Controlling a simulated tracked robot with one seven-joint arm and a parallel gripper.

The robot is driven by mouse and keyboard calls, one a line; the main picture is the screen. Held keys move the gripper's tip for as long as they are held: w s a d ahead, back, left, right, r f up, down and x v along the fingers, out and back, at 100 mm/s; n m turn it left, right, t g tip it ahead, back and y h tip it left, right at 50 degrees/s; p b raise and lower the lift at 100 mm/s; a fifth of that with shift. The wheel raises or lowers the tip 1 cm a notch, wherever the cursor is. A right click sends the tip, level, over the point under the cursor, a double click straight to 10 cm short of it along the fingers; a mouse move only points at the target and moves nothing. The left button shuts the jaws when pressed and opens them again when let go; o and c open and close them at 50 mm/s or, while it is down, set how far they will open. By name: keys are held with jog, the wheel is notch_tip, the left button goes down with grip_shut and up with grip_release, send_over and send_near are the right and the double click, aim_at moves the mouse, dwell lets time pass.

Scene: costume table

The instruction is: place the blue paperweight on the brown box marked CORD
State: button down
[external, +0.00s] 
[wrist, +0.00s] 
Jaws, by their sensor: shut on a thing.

_ _ _ _ _

> _WHAT IS ASKED_: Retype all of the data shown above, word for word.

> _FINISHED EXERCISE_:
Controlling a simulated tracked robot with one seven-joint arm and a parallel gripper.

The robot is driven by mouse and keyboard calls, one a line; the main picture is the screen. Held keys move the gripper's tip for as long as they are held: w s a d ahead, back, left, right, r f up, down and x v along the fingers, out and back, at 100 mm/s; n m turn it left, right, t g tip it ahead, back and y h tip it left, right at 50 degrees/s; p b raise and lower the lift at 100 mm/s; a fifth of that with shift. The wheel raises or lowers the tip 1 cm a notch, wherever the cursor is. A right click sends the tip, level, over the point under the cursor, a double click straight to 10 cm short of it along the fingers; a mouse move only points at the target and moves nothing. The left button shuts the jaws when pressed and opens them again when let go; o and c open and close them at 50 mm/s or, while it is down, set how far they will open. By name: keys are held with jog, the wheel is notch_tip, the left button goes down with grip_shut and up with grip_release, send_over and send_near are the right and the double click, aim_at moves the mouse, dwell lets time pass.

Scene: costume table

The instruction is: place the blue paperweight on the brown box marked CORD
State: button down
[external, +0.00s] 
[wrist, +0.00s] 
Jaws, by their sensor: shut on a thing.

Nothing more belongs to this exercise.